Todavía recuerdo al profesor que me recomendó no confesar o decir en público que me pasaba los veranos leyendo novelas de detectives o novela negra escandinava (Mankell, Larsson, Camilla Lackberg, Jo Nesbo, entre otros...).Hablábamos de "lecturas clandestinas", para él, un profesor de literatura solamente debe leer autores prestigiosos, o al menos, aparentarlo.  O sea que, según su criterio, nos quedamos con el canon de Harold Bloom, o el canon de cada país y lo demás, afuera. Yo le contesté, delante de todos mis compañeros, que no me avergonzaba de ello, que demasiado tenía en el resto del año con las lecturas académicas y que uno necesitaba disfrutar y pasar un buen rato leyendo.

Como no tuve biblioteca en mi casa, de adolescente, porque el dinero para comprar libros no sobraba, me hice socia de la biblioteca pública del pueblo donde vivía y ante la indiferencia de mi profesora de literatura de la secundaria (a la que le pedí una lista con recomendaciones y jamás me la dio), yo misma, con 13 años, comencé a explorar los infinitos estantes repletos de libros, a veces tenía que ponerme en puntas de pie para llegar a los más altos. Tocaba los lomos de los libros con mis manos, pasaba la vista con detenimiento por cada título y elegía, un poco al azar, los que me llamaban la atención. 

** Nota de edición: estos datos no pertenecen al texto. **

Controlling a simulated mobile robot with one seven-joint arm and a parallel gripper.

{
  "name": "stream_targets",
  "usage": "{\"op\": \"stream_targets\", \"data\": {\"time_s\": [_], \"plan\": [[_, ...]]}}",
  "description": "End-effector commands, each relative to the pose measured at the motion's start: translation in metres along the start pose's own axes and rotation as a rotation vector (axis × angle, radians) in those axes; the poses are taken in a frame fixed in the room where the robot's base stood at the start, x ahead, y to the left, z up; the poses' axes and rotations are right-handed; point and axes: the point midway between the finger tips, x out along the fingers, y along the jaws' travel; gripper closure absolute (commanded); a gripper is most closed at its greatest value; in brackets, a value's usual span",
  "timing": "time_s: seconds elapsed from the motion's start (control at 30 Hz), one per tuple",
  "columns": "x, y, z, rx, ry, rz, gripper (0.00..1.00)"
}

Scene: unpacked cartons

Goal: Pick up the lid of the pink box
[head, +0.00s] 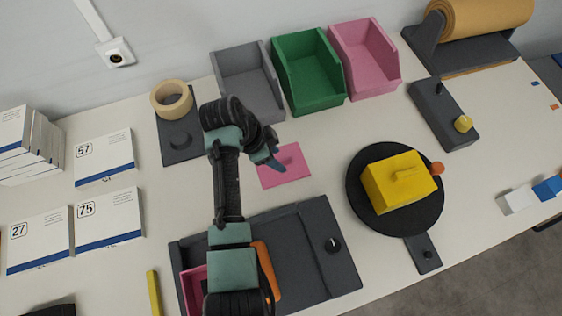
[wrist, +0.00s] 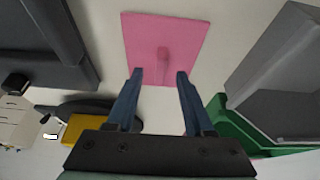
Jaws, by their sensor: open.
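The pink lid (head: 291,172) lies flat on the table, a square panel with a small raised handle. The lid also shows in the wrist view (wrist: 188,38), its handle pointing between my fingers. My gripper (head: 276,164) is open and empty, just above the lid by the handle. In the wrist view, my gripper's fingertips (wrist: 160,74) are on either side of the handle's near end. A pink box (head: 190,288) sits at the left of the dark tray, partly hidden by my arm.
The dark tray (head: 330,283) also holds an orange bar (head: 266,270). Grey (head: 247,90), green (head: 310,85) and pink (head: 366,65) bins stand behind. A yellow box (head: 398,190) sits on a black turntable (head: 362,212) at right. White cartons (head: 108,220) stand left.

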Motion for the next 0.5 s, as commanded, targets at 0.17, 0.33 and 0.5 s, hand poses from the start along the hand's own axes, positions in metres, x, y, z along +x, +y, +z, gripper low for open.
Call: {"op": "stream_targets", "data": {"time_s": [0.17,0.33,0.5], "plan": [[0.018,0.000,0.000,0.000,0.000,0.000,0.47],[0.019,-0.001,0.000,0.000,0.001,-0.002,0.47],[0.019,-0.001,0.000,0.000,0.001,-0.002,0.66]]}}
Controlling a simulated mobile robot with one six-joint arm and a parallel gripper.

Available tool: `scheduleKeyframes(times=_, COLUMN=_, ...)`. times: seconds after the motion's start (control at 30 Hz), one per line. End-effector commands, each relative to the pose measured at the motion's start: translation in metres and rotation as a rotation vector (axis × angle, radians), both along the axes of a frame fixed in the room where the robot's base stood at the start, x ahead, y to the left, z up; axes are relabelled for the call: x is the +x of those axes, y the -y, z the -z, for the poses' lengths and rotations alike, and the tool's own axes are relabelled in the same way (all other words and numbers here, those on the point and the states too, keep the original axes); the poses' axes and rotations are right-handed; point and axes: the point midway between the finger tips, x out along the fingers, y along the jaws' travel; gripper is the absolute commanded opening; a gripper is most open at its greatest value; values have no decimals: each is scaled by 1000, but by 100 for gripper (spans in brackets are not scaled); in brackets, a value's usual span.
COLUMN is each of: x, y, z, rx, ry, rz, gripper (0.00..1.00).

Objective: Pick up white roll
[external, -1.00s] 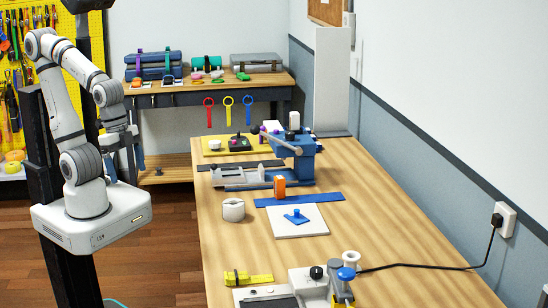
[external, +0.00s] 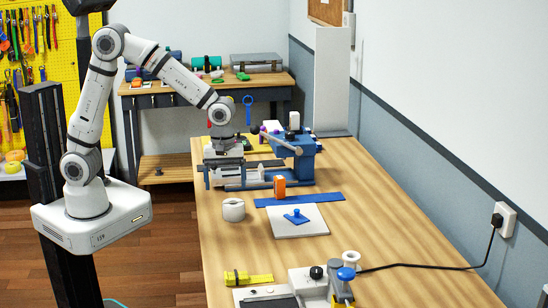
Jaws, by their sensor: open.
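The white roll (external: 234,210) stands upright on the wooden workbench (external: 350,210), near its left edge, with a dark hole in its top. My gripper (external: 221,184) is open, with its fingers pointing down. In the picture it shows just above and a little left of the roll, in front of the blue and grey machine's left end. It looks apart from the roll. I cannot tell its exact height or depth over the bench.
A blue machine (external: 300,160) stands behind the roll. An orange block (external: 279,186), a blue strip (external: 320,199) and a white plate (external: 300,229) with a blue knobbed piece lie to the right. A yellow strap (external: 256,280) and another machine (external: 312,292) are in front. Bench between is clear.

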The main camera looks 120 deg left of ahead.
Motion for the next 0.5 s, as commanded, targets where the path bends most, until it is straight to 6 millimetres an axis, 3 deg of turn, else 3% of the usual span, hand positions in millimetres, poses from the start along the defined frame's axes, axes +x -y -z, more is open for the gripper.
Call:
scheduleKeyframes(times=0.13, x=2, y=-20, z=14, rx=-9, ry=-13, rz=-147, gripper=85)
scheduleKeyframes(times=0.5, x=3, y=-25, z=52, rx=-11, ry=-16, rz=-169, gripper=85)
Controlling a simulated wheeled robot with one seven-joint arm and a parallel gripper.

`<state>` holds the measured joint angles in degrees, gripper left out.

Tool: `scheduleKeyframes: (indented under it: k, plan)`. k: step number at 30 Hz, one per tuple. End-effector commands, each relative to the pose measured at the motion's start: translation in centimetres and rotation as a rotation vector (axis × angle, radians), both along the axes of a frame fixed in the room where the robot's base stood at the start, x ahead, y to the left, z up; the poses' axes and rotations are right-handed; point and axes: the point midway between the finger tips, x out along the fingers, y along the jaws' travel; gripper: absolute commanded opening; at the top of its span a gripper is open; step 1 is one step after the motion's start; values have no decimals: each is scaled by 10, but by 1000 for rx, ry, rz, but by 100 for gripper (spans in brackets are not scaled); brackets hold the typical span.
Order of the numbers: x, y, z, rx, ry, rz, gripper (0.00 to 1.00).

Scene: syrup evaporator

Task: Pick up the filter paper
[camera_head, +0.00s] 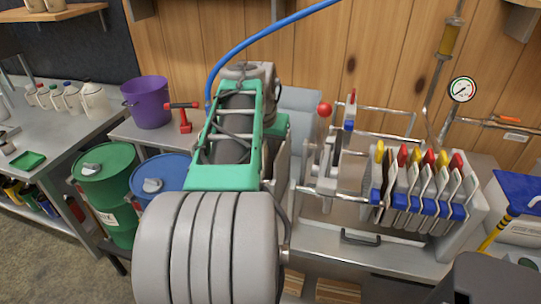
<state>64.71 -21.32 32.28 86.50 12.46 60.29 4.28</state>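I cannot make out the filter paper for certain. A filter press (462,228) stands at the right with several upright pale plates (424,188) in a row on its rails. The plates have red, yellow and blue tabs; any paper between them is too small to tell. My gripper is not in view. A large grey ribbed and green-framed body fills the middle foreground and hides part of the bench behind it.
A purple bucket (147,101) and a red tool (183,117) are on the left bench. Green (106,190) and blue (160,178) drums stand below. A pressure gauge (462,89) and a blue hose (268,33) are above. A blue-lidded bin (519,190) stands far right.

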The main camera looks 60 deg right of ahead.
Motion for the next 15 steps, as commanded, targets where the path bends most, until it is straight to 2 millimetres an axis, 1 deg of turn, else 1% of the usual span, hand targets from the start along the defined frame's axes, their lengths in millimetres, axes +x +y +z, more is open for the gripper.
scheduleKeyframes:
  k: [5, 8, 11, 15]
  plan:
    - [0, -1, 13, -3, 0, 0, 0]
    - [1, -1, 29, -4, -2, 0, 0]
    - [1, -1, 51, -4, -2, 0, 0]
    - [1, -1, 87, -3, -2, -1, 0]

A veces pasaba más de una hora embelesada caminando por los pasillos, a la caza de esos seis libros que me llevaría en préstamo por quince días. Llevaba la mochila cargada hasta mi casa, feliz, satisfecha, a la expectativa de leer todas esas aventuras fascinantes en las que me perdería por los próximos días. Por lo general, eran 40 libros por verano. 

La bibliotecaria no me guiaba (aunque me hubiera hecho falta, más a esa edad), me dejaba recorrer los pasillos, los estantes a mis anchas. Hoy en día, extraño esa biblioteca a estantería abierta. Hace años que no piso ese lugar (ya no vivo allí) pero siempre lo recordaré con nostalgia y ternura. Yo me formé como lectora en una biblioteca, no en la escuela. Una vez le pregunté, a la bibliotecaria,  cuándo iba a poder considerarme una lectora. Ella me señaló una pared entera con una estantería enorme, llena de libros y me dijo: "Cuando hayas leído todo eso". Y yo pensé, un poco intimidada, que no iba a llegar nunca a leer todos esos ejemplares. 

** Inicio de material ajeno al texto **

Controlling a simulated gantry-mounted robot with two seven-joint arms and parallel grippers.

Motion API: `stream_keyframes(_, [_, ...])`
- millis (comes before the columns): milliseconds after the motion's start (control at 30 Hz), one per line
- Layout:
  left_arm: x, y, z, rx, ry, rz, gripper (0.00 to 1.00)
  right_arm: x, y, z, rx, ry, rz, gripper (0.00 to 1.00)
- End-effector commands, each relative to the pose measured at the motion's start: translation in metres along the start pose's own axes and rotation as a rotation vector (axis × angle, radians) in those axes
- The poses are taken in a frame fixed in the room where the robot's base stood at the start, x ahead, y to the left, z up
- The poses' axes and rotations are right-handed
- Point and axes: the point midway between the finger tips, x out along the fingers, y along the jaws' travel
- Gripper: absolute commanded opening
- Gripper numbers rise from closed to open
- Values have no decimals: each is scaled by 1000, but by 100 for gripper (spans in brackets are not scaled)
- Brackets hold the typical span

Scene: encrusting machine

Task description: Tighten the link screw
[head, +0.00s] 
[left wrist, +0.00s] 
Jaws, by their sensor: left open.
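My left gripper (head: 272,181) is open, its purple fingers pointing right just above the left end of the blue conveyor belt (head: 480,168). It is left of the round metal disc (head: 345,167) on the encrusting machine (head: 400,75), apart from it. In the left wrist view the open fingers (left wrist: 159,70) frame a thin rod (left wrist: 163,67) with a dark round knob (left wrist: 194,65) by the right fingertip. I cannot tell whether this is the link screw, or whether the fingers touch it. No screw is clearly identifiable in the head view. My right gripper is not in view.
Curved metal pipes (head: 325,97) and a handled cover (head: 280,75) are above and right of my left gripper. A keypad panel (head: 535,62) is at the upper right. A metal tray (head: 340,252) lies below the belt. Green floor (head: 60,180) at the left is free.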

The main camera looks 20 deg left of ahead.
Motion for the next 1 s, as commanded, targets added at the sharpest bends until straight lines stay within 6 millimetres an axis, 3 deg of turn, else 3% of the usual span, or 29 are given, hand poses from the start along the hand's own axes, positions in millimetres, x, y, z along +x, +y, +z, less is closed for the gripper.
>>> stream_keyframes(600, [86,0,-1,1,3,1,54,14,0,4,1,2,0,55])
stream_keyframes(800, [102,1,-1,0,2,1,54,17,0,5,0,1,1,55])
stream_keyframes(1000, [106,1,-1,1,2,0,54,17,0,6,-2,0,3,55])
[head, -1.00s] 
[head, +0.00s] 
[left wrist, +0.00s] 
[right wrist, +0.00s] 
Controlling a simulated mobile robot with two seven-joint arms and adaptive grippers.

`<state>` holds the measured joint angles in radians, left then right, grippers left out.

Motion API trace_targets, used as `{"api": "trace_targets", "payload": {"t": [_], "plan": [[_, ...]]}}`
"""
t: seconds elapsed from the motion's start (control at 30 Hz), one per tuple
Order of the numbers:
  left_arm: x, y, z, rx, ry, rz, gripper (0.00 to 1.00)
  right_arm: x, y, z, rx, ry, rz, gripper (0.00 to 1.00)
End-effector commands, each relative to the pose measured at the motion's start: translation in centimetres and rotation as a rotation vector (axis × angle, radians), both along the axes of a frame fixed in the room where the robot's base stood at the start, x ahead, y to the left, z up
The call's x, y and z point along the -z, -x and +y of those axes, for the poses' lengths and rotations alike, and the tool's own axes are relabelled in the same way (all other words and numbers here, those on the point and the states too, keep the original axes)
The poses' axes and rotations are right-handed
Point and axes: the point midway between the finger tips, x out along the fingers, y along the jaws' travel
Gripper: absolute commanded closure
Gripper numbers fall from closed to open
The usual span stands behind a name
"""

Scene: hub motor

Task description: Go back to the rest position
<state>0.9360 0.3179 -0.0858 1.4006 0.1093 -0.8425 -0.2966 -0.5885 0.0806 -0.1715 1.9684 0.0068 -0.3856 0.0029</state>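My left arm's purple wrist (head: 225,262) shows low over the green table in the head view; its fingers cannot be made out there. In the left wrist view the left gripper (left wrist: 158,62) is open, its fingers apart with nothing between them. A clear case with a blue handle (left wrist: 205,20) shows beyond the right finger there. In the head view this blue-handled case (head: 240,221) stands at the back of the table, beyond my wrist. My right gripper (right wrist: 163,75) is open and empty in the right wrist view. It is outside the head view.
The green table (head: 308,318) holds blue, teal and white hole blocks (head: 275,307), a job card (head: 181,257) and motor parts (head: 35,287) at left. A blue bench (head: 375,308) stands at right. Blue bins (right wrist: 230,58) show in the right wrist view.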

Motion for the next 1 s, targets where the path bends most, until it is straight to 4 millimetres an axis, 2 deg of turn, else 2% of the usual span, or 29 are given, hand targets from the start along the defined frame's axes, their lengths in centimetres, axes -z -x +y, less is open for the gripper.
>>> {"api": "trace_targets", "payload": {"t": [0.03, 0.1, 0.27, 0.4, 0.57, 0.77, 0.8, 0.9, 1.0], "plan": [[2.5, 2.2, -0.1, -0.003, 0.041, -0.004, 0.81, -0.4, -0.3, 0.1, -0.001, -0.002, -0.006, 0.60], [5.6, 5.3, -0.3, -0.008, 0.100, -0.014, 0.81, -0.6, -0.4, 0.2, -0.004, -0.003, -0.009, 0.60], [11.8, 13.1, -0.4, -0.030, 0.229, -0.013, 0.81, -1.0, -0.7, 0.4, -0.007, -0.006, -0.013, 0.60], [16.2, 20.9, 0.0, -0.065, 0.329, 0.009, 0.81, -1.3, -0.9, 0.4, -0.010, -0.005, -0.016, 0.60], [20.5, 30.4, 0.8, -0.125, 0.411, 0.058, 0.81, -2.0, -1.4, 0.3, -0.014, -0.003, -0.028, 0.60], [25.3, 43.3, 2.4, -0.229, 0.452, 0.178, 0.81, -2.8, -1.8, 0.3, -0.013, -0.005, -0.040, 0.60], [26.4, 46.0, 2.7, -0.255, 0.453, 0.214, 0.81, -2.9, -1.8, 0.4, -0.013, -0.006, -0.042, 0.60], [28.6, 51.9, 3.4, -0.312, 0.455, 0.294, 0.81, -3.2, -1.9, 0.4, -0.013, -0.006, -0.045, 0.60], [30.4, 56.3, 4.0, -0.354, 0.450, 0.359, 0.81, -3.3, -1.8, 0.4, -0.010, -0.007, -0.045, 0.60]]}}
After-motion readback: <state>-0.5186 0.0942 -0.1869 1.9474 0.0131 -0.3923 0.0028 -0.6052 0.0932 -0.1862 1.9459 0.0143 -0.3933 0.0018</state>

A varios títulos de los leídos en mi adolescencia ya no los recuerdo, a algunos sí. No tengo físicamente ni la cuarta parte de los libros que he leído. La mayoría los tomé prestados de la biblioteca. Sí me acuerdo de algunos: El signo de los cuatro, Aventuras de Sherlock Holmes, de Arthur Conan Doyle, El retrato de Dorian Gray de Oscar Wilde, El padrino de Mario Puzo, la trilogía del Águila y el Jaguar de Isabel Allende, El hombre de la máscara de hierro, de Alexandre Dumas,  Romeo y  Julieta, Macbeth de Shakespeare, todas las novelas de Jane Austen, una veintena de títulos de Agatha Christie de la Editorial Molino (Hércules Poirot se convertiría para siempre en mi detective favorito), algunas novelas de Sidney Sheldon, fueron tantos ahora que ya no me acuerdo de todos...  Las poesías de Pablo Neruda y Alfonsina Storni fueron uno de los descubrimientos más emocionantes que hice en mi juventud. También los Sonetos de Shakespeare, que me parecieron una belleza. 

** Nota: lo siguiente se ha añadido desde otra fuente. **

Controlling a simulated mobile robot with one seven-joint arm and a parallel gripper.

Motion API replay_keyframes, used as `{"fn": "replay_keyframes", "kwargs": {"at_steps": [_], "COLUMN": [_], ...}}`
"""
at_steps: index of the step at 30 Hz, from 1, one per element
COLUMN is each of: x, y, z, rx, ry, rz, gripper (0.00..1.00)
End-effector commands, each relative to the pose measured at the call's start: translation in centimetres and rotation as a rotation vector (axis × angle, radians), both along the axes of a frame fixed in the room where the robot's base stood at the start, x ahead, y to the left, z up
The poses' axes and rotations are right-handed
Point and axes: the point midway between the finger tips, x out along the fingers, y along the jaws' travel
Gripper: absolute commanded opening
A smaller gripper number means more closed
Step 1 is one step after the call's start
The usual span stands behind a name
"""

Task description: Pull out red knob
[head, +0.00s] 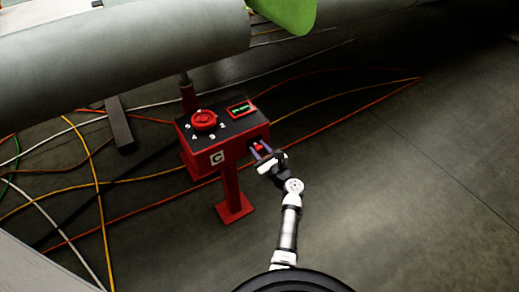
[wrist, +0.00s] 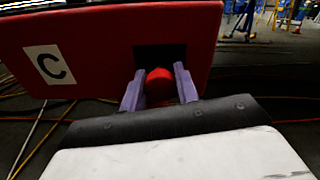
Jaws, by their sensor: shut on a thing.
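The red knob (wrist: 160,84) sits at a dark square recess (wrist: 159,58) in the front face of a red control box marked C. In the head view the knob (head: 259,148) shows small at the right end of the box's front. My gripper (wrist: 158,82) has its two purple fingers on either side of the knob, shut on it. In the head view my gripper (head: 260,149) reaches the box from the front right. The back of the knob and any shaft are hidden.
The red box (head: 182,148) stands on a red post with a square foot (head: 235,208). A red dial (head: 204,121) and a small green-lit display (head: 240,109) are on its top. A large grey cylinder (head: 120,60) lies behind. Cables cross the floor; floor at right is mostly clear.

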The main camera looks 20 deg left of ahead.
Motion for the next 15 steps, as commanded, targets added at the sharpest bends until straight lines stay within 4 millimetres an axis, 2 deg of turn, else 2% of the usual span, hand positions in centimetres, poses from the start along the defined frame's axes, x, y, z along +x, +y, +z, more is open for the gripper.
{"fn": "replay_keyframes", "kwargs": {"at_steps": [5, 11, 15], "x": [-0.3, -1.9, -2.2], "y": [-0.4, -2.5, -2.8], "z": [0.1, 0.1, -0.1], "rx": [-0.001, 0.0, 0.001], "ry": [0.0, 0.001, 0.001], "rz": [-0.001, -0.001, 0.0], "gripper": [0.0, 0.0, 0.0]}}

Años más tarde llegaron Stephen King, mis amadas hermanas Brontë, las sagas juveniles como Percy Jackson de Rick Riordan, Los juegos del hambre de Suzanne Collins, los Cazadores de sombras de Cassandra Clare, las novelas de Rainbow Rowell, la trilogía Divergente de Veronica Roth... 

Y también, los autores clásicos como Sófocles, Eurípides, Chaucer, Boccaccio, Petrarca, Goethe, Shakespeare, Dickens, Dumas, Víctor Hugo, Dostoievski, Borges, Cervantes, Flaubert, Pushkin, Virginia Woolf, Kafka, Proust... Todavía me falta conocer a muchos. A veces siento que no me va a alcanzar la vida para leer todos los autores que debería. 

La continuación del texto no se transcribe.